• Work required: Extract exactly and only the lines of the data below, starting at the line with "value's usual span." and stopping after the final line.

• Data lines:

◆ ◆ ◆

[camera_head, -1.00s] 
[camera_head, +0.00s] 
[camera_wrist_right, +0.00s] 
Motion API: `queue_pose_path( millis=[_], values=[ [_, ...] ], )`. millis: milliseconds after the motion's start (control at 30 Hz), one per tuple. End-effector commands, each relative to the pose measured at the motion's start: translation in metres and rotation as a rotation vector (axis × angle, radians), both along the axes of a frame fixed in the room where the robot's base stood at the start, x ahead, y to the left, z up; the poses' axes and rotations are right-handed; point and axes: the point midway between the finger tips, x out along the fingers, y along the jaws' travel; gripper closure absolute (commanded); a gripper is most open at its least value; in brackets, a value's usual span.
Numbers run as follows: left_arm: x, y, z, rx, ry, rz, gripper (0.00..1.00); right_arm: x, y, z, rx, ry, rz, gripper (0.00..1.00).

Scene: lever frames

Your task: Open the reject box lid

◆ ◆ ◆

• Expected answer:
Motion API: `queue_pose_path( millis=[_], values=[ [_, ...] ], )`. millis: milliseconds after the motion's start (control at 30 Hz), one per tuple. End-effector commands, each relative to the pose measured at the motion's start: translation in metres and rotation as a rotation vector (axis × angle, radians), both along the axes of a frame fixed in the room where the robot's base stood at the start, x ahead, y to the left, z up; the poses' axes and rotations are right-handed; point and axes: the point midway between the finger tips, x out along the fingers, y along the jaws' travel; gripper closure absolute (commanded); a gripper is most open at its least value; in brackets, a value's usual span.
Numbers run as follows: left_arm: x, y, z, rx, ry, rz, gripper (0.00..1.00); right_arm: x, y, z, rx, ry, rz, gripper (0.00..1.00).

Scene: lever frames

Your task: Open the reject box lid

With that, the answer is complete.